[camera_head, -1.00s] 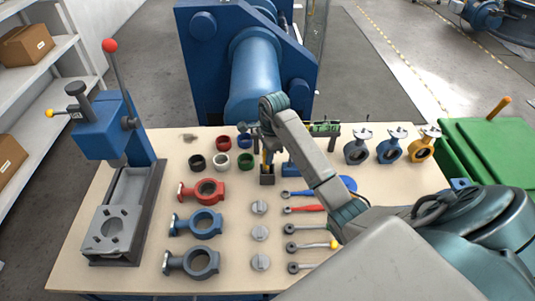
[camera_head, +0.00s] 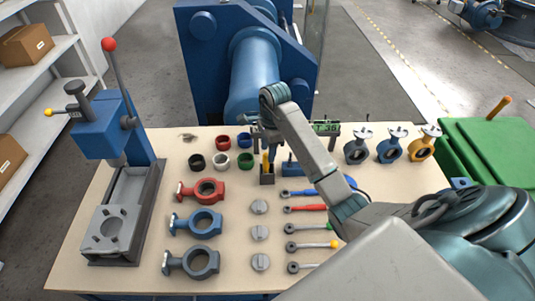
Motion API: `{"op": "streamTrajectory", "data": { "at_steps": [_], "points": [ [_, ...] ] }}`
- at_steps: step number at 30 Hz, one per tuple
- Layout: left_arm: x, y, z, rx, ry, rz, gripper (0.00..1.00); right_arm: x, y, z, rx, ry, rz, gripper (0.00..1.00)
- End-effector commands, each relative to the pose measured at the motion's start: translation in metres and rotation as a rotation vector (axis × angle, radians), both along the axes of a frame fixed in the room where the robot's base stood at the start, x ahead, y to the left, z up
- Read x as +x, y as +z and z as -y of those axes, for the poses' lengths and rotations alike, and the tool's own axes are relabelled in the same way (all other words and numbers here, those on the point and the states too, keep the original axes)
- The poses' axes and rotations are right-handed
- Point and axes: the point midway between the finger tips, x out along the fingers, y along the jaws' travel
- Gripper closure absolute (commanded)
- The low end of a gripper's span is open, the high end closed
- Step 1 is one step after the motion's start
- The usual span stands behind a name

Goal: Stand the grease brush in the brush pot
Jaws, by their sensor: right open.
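The grease brush (camera_head: 265,162) shows as a narrow yellow strip standing roughly upright in the dark square brush pot (camera_head: 267,179), at the back middle of the bench. Its lower end is hidden inside the pot. My right gripper (camera_head: 267,147) is open just above and behind the pot, close to the brush's top. I cannot tell whether a finger touches the brush. My left gripper is not in view.
Black, white, green, red and blue rings (camera_head: 245,161) stand left of the pot. A blue block (camera_head: 290,168) is close on its right. Valve bodies (camera_head: 205,222), discs and levers (camera_head: 305,209) lie in front. A press (camera_head: 120,215) stands at left.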

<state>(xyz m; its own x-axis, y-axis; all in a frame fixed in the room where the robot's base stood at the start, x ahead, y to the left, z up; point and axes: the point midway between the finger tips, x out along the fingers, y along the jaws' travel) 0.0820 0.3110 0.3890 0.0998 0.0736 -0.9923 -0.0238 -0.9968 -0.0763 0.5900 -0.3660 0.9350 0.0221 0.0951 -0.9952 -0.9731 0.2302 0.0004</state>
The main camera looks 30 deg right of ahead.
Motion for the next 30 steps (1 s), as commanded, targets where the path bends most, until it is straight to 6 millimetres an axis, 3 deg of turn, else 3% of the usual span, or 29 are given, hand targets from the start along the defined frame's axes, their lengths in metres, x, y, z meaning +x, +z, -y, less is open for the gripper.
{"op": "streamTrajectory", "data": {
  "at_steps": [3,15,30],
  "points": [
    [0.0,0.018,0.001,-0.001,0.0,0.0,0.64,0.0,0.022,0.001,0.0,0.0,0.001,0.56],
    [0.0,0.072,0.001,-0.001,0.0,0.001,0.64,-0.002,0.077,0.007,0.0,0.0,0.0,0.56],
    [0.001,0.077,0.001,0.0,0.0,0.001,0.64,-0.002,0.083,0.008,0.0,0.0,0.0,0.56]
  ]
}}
========
[Exercise objective]
How many of the lines above hold the word "rotations"? Give only that number.

[Expected answer]
2